● Data extracted from a collection:
=-=-=

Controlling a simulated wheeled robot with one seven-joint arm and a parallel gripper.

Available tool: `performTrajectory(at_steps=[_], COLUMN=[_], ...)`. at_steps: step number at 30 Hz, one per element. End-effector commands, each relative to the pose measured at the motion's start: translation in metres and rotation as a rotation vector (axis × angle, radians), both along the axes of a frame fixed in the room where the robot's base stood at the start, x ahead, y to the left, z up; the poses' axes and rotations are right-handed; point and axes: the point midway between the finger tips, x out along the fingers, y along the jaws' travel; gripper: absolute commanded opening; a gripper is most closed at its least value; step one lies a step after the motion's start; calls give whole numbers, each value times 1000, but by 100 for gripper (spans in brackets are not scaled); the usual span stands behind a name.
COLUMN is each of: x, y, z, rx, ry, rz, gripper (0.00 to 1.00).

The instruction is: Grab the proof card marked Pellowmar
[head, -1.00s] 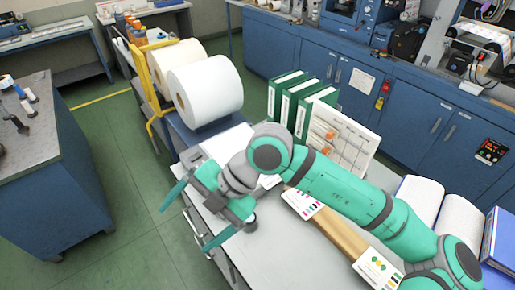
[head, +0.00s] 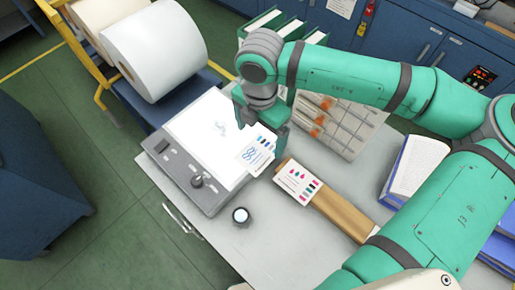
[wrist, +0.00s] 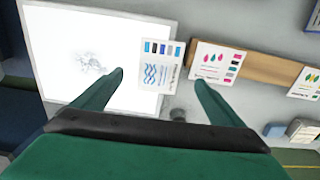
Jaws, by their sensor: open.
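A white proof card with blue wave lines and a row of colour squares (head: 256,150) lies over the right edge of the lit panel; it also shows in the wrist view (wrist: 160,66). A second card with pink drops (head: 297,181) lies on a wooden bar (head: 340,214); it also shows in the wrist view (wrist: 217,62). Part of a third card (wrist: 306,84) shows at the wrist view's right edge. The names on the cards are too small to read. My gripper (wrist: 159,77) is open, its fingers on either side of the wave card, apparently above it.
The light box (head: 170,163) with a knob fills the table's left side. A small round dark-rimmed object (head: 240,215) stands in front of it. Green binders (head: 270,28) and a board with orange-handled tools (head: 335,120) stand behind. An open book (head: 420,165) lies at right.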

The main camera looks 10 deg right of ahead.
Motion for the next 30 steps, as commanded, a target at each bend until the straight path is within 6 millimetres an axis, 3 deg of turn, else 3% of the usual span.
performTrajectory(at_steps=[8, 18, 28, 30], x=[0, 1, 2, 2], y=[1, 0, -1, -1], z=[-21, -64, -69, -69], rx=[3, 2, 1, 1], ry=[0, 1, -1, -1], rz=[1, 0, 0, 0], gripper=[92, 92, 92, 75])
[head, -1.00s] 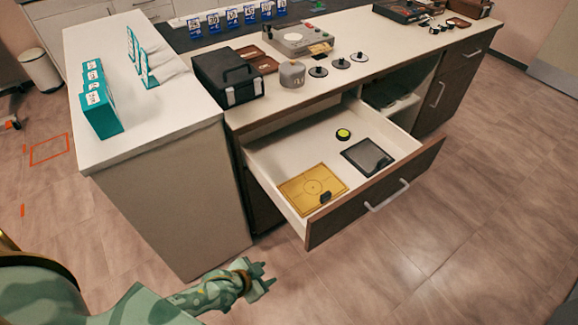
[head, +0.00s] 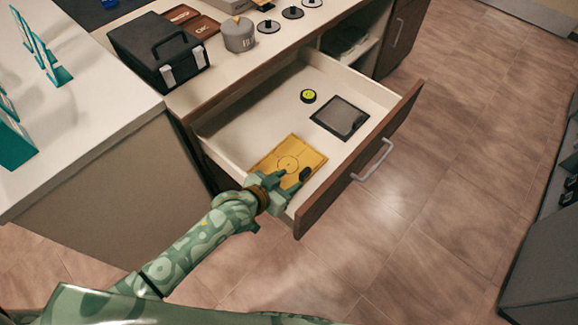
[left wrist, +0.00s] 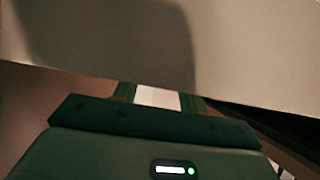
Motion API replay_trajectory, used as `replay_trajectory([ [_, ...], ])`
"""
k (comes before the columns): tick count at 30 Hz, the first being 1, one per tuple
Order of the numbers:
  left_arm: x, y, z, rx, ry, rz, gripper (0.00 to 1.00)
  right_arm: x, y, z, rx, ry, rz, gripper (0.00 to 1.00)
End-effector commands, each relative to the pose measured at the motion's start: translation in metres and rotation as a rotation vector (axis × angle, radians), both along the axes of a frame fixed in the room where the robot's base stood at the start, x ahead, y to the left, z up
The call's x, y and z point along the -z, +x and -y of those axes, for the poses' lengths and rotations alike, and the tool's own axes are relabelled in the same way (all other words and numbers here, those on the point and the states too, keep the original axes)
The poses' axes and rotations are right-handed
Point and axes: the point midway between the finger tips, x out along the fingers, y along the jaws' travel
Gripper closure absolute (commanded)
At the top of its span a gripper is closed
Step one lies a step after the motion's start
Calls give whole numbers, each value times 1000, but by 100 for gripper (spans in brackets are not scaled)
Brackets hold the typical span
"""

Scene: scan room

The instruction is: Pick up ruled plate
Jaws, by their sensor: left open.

=-=-=

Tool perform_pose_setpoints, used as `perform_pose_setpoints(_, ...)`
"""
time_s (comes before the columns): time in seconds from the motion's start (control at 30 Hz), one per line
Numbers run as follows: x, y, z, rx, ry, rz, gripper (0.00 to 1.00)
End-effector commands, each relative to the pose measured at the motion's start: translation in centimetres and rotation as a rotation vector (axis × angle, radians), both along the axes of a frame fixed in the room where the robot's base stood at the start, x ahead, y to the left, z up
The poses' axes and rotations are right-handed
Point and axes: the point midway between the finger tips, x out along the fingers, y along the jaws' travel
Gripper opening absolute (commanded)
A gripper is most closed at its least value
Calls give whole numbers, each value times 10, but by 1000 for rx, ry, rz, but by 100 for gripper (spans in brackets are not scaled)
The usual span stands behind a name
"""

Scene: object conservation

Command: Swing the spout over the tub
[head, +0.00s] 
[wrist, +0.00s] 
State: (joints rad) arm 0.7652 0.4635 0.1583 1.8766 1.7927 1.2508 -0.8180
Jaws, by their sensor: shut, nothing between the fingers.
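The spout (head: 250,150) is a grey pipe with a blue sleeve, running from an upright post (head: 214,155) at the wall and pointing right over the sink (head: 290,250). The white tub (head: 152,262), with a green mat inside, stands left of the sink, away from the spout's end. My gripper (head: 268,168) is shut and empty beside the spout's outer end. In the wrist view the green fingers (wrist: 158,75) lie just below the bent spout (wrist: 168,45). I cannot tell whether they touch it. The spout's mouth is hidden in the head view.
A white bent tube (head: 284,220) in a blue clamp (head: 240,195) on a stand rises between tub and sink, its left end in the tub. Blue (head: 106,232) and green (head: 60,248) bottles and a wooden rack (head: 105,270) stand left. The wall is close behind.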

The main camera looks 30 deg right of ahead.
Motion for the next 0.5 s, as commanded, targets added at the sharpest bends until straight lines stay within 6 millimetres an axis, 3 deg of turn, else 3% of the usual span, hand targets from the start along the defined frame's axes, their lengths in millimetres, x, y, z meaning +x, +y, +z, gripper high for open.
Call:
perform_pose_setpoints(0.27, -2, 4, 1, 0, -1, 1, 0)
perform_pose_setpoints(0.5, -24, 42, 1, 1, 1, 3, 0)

=-=-=

● Set task:
Collect the lines that hold "Scene".

● Result:
Scene: scan room
Scene: object conservation

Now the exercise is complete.